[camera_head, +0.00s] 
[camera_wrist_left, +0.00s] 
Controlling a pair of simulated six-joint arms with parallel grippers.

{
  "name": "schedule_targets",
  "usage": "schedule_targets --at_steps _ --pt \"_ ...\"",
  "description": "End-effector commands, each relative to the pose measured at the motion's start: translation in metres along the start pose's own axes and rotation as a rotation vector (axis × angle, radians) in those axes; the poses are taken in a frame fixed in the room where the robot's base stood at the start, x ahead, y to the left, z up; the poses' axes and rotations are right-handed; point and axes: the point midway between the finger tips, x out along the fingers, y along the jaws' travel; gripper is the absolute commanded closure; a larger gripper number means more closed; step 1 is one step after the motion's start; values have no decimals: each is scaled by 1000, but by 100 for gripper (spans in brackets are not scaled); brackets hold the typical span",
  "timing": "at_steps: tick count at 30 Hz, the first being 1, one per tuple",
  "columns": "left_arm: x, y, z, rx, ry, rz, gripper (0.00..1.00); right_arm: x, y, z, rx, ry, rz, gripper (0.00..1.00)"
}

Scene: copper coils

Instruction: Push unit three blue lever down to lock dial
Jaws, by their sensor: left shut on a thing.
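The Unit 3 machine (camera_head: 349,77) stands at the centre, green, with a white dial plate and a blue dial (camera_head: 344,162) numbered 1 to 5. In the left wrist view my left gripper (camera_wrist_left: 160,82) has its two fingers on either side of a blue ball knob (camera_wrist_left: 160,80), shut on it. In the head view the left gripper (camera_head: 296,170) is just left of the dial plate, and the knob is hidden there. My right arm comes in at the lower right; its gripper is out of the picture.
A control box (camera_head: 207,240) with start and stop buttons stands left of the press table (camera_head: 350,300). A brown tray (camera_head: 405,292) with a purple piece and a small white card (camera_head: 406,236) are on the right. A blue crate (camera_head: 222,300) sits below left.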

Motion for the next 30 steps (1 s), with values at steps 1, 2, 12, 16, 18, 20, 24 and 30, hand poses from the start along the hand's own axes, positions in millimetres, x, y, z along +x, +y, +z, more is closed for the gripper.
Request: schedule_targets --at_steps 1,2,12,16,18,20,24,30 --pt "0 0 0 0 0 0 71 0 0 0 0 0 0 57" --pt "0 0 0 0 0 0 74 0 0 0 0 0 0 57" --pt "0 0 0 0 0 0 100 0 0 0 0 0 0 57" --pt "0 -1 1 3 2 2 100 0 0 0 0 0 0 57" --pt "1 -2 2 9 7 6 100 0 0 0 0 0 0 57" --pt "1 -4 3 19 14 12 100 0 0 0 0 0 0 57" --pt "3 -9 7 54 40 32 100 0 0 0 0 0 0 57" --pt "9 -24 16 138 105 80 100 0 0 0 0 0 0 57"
==============================
** THE EXERCISE **
The required output is an exact reproduction of the lines starting at the one that contains "Controlling a pair" and ending at the one that contains "--at_steps _ --pt". Both boundary lines belong to it.

** FULL SOLUTION **
Controlling a pair of simulated six-joint arms with parallel grippers.

{
  "name": "schedule_targets",
  "usage": "schedule_targets --at_steps _ --pt \"_ ...\"",

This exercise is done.